Business has been quiet since April, but he’s optimistic for the winter and hopes it’ll be decent like last winter was. For the near term though, “It’s basically survival, keeping the wheels turning and the wolves away from the door. The recession is turning around, but the price of oil and gas still has to come back up. Another year or two and that’ll be back -hopefully at that point I can afford to have a manager.”

He admits that his business plans also depend on how much fun he’s having with chuckwagon racing. And fun it is.

“It’s been getting better and better every year,” he says. “We’re getting more drivers and more money. It seems like a natural thing for me, I’ve been around it so much and I love horses to begin with.” He admits there isn’t a lot of money in the sport, at least at the level he occupies currently, “But I can break even and I’m having a whole bunch of fun. It’s just a love for the sport -it’s a lot of fun or I wouldn’t be doing it because it’s way too much work.”

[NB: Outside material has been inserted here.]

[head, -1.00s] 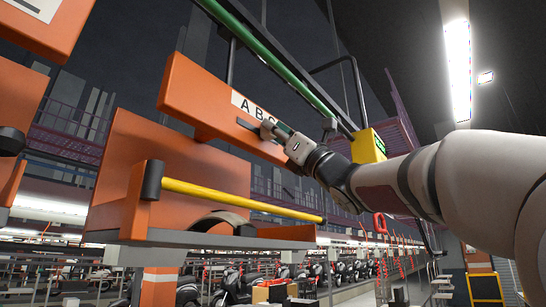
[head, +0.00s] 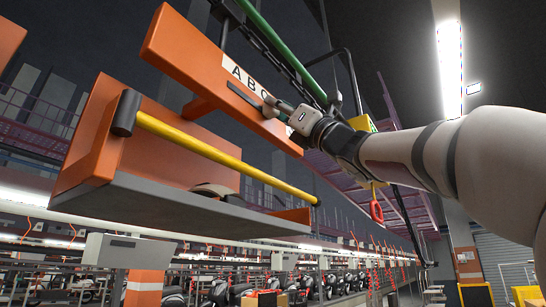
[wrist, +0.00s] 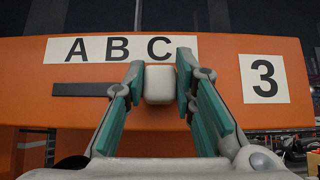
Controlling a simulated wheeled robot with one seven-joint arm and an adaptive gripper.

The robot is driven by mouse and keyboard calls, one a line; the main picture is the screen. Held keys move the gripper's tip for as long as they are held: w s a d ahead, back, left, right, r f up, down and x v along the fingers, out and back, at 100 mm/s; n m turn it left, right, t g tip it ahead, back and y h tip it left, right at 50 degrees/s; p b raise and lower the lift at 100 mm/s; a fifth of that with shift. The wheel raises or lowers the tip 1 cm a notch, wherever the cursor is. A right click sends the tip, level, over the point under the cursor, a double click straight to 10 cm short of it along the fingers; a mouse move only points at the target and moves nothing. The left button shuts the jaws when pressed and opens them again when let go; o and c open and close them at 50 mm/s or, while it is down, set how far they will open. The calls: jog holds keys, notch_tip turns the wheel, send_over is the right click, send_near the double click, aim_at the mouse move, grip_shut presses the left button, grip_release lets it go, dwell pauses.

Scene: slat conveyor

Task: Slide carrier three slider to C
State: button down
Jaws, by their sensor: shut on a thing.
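The orange carrier panel marked 3 (wrist: 230,125) fills the wrist view and hangs under the overhead rail in the head view (head: 190,65). Its white ABC label (wrist: 118,48) sits above a dark horizontal slot (wrist: 80,89). The pale slider knob (wrist: 160,88) is below the letter C, with the bare slot on its left. My gripper (wrist: 161,72) is shut on the knob, one teal-padded finger on each side. In the head view my gripper (head: 272,106) is at the panel face; its fingers hide the knob there.
The carrier's lower tray (head: 180,208) with a yellow bar (head: 215,155) hangs below the panel. The green rail (head: 275,35) runs above. Another orange carrier (head: 8,38) is at the left edge. Parked scooters (head: 315,278) stand far below.

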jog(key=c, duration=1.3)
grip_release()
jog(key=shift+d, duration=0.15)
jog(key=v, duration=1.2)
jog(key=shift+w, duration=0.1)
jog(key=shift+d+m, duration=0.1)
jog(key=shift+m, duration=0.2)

For aspiring chuckwagon racers, Sutherland has this advice: “Ambition goes a long way, especially up in our association. If you’ve got the drive for it, you can make it happen. You have to go out and get your sponsor, and if you can find someone who’ll help you out for the first year, that’s a big help.”

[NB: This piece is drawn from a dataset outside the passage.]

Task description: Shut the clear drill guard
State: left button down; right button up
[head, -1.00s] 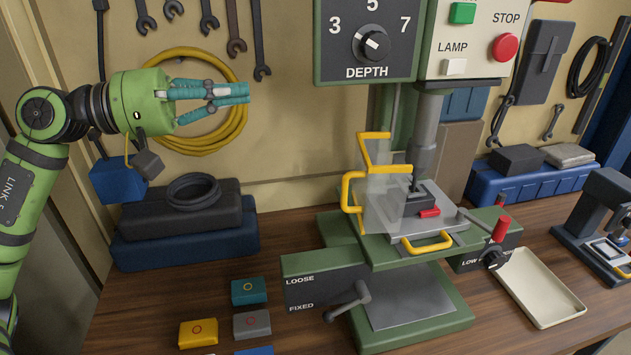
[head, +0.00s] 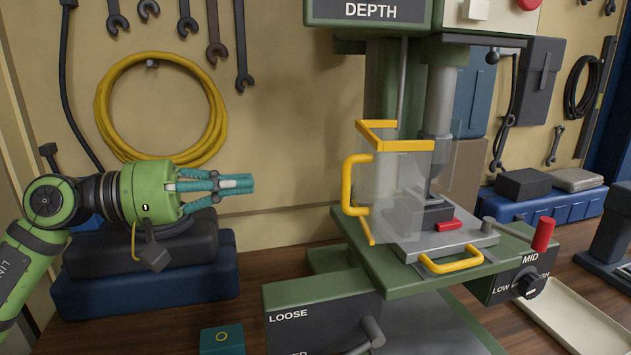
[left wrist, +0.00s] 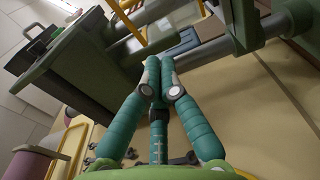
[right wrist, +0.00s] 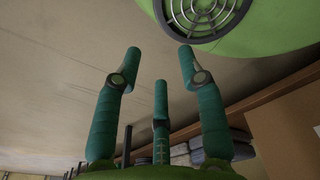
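The clear drill guard (head: 385,195) is a see-through panel with yellow edge bars and a yellow handle (head: 348,186) on its left side. It stands at the left of the drill spindle (head: 437,110), over the green press table. I cannot tell its exact hinge angle. My left gripper (head: 250,184) is left of the handle, apart from it, with its teal fingers drawn together and empty. In the left wrist view its fingertips (left wrist: 159,66) meet, with yellow bars beyond. My right gripper (right wrist: 160,52) shows only in the right wrist view, fingers spread and empty.
A grey plate with a yellow front handle (head: 452,262) and a red piece (head: 449,225) lies on the press table. A red-tipped lever (head: 543,234) stands at its right. A cream tray (head: 575,320) is at lower right. Stacked cases (head: 150,285) stand below my left gripper.

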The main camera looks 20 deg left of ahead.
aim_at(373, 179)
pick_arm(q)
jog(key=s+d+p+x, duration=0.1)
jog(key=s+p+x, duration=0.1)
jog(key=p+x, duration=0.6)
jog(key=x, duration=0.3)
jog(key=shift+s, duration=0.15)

He says a chuckwagon racing newbie can get away with spending only about $10,000 dollars on horses and still be competitive for a year or so, which he says is a good way to get one’s hooves wet.

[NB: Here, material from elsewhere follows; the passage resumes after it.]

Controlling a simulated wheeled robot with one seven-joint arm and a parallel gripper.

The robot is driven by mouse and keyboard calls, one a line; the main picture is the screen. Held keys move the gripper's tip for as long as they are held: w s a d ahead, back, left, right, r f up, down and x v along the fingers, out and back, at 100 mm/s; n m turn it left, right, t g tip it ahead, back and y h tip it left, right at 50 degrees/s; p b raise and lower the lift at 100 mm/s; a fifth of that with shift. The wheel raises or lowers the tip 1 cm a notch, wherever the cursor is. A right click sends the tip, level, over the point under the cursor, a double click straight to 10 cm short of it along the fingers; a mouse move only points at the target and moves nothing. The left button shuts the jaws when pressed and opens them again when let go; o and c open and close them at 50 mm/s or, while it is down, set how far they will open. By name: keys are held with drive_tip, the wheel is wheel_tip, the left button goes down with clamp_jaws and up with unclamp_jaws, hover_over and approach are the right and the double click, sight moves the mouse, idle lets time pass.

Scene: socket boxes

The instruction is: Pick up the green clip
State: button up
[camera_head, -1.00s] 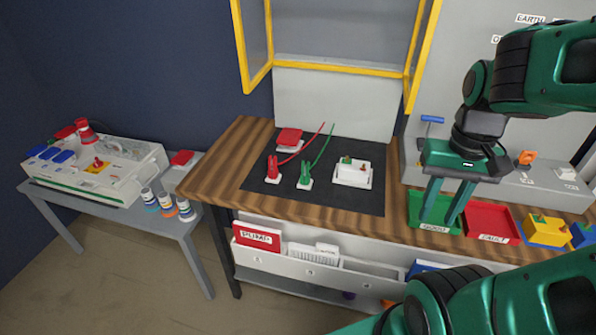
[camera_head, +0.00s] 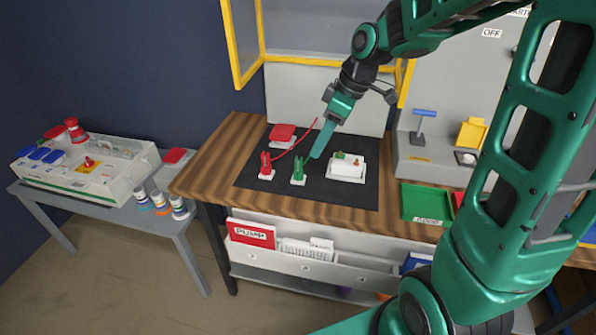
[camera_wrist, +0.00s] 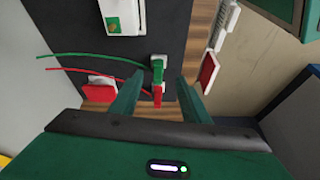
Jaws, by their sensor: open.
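The green clip (camera_head: 298,171) stands upright on a small white base on the black mat (camera_head: 330,194). The red clip (camera_head: 265,166) stands to its left on its own white base, with a red wire. My gripper (camera_head: 318,152) is open and empty, above and slightly right of the green clip in the head view. In the wrist view, the green clip (camera_wrist: 158,68) and its green wire lie ahead, beyond the gap between my fingertips (camera_wrist: 157,84). The red clip (camera_wrist: 157,96) shows nearer, between the fingers. Neither clip is held.
A white socket box (camera_head: 345,172) sits right of the green clip, and a red block (camera_head: 282,132) lies behind. A green tray (camera_head: 425,203) stands on the wooden bench at right. The yellow-framed cabinet (camera_head: 240,50) rises behind. The mat's front is clear.

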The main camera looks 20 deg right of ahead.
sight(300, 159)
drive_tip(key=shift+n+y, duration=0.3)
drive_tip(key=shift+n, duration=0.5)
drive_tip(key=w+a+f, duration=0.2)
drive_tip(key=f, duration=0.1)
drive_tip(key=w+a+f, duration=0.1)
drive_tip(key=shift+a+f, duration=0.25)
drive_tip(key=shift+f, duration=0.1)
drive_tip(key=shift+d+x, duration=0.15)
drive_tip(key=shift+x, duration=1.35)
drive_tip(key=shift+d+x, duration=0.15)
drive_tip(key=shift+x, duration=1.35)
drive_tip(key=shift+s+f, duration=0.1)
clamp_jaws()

Perhaps self deprecatingly, Sutherland says success in the sport of chuckwagon racing is “Probably 90% the horses.” He admits the driver does make a difference, and that it probably takes about 10 years to become a really good driver, but “after that it’s horsepower.”

It’s the thrill of competition that keeps it exciting, though. “Our club is getting more competitive every year,” Sutherland says. “The top three guys are within a second of each other.” In contrast, Sutherland says that at the higher level, such as the WPCA, the top 20 only have a second between them. “If you hit a barrel or something, you’re at the bottom.”

Right now, however, with the 2009 championship under his belt, Mitch Sutherland is at the top.